Ao assistir a uma apresentação de Armandinho, o então coordenador artístico da Rádio Atlântida, Gerson Pont, percebeu uma reação forte do público à música. Ele sugeriu ao cantor gravar a canção e levá-la à rádio.
— Esse foi o divisor de águas, foi exatamente ali. Gerson apostou na canção, lançou ali por 2001, e em 15 dias estava bombada. Em seguida apostou em Rosa Norte e também bombou. Então, acertei com a gravadora Orbeat Music — recorda.
Levando seu nome no título, o disco de estreia de Armandinho foi lançado em 2002 e emplacou nove músicas de trabalho – como Ursinho de Dormir, Balanço de Rede e Reggae das Tramanda.
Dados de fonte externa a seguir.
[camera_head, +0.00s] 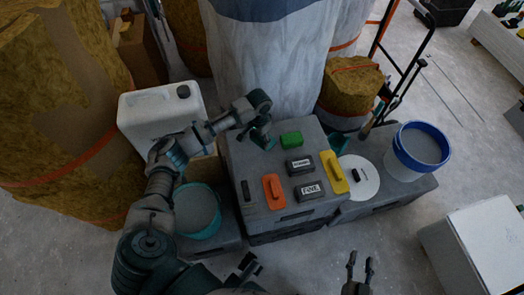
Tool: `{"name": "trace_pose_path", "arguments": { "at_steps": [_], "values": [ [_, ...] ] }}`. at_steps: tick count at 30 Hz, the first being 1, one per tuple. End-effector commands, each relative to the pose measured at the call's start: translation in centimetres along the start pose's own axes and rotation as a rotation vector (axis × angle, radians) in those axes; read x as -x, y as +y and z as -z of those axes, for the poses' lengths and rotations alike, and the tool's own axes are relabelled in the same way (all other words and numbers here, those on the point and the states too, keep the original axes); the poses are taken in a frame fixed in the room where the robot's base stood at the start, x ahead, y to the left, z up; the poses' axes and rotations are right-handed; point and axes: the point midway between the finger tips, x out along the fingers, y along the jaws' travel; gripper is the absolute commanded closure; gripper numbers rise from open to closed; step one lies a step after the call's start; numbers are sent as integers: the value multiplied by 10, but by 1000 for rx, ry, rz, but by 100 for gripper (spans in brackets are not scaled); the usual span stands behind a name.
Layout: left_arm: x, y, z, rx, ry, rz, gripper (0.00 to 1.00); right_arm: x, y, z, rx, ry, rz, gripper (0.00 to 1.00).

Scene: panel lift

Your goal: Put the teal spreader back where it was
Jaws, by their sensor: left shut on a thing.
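My left arm reaches in from the left, and its gripper (258,122) is over the back left part of the grey toolbox top (262,222). It is shut on a small teal thing (263,138), which seems to be the teal spreader. The fingers partly hide it, and I cannot tell whether it touches the box top. My right gripper (360,268) is at the bottom edge, its two fingers apart and empty, well in front of the box.
The box top holds a green block (291,139), an orange tool (273,191), a yellow tool (334,172), two dark labelled blocks (299,165) and a dark bar (246,191). A white disc (368,180), blue-rimmed bucket (420,148), teal bucket (198,212) and white canister (155,112) stand around.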

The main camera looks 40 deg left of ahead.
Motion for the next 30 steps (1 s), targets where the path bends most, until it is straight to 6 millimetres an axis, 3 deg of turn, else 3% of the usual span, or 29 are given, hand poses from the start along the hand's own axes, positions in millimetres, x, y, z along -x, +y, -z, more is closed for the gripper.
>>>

São faixas que fizeram da juventude gaúcha daquela época.
— Tinha mais de 30 anos na época. Foi um trabalho que ativei meu lado adolescente, peguei músicas que escrevi mais novo. É um disco fofo e divertido. Romântico sem ser piegas — descreve.
Depois do bem-sucedido Casinha (2004), com hits como Toca Uma Reguera Aí e Desenho de Deus, Armandinho explodiu nacionalmente com o disco ao vivo de 2006. No entanto, com o sucesso, veio a crise de identidade.
— Queria mostrar para o Brasil um Armandinho que eu não era. Eu raspei meu cabelo. Na época, o Jack Johnson estava fazendo muito sucesso, e a gravadora queria que eu fosse o Jack Johnson brasileiro. Eu nunca tinha tocado de bermuda, mas fiz esse show ao vivo de bermuda. Isso me deixou confuso — relata. — Nisso acabei me perdendo um pouco. Talvez o público não entendeu quem eu fosse — completa.
Nos anos posteriores, o cantor enfrentou problemas pessoais e travou uma batalha com o alcoolismo. Depois de Armandinho – Vol. 5 (2009), o disco Sol Loiro (2013) contribuiu para que ele reafirmasse a carreira de forma independente.
Neste ano, Armandinho completou cinco décadas sem as mesmas pretensões de outrora. Segundo o cantor, o objetivo agora é ser fiel a si mesmo.
— Hoje estou em um novo patamar. Não tenho o desejo de ser o famoso. Já fui, sei como é. Isso não me interessa. Quero apenas que a minha música toque as pessoas — diz o cantor.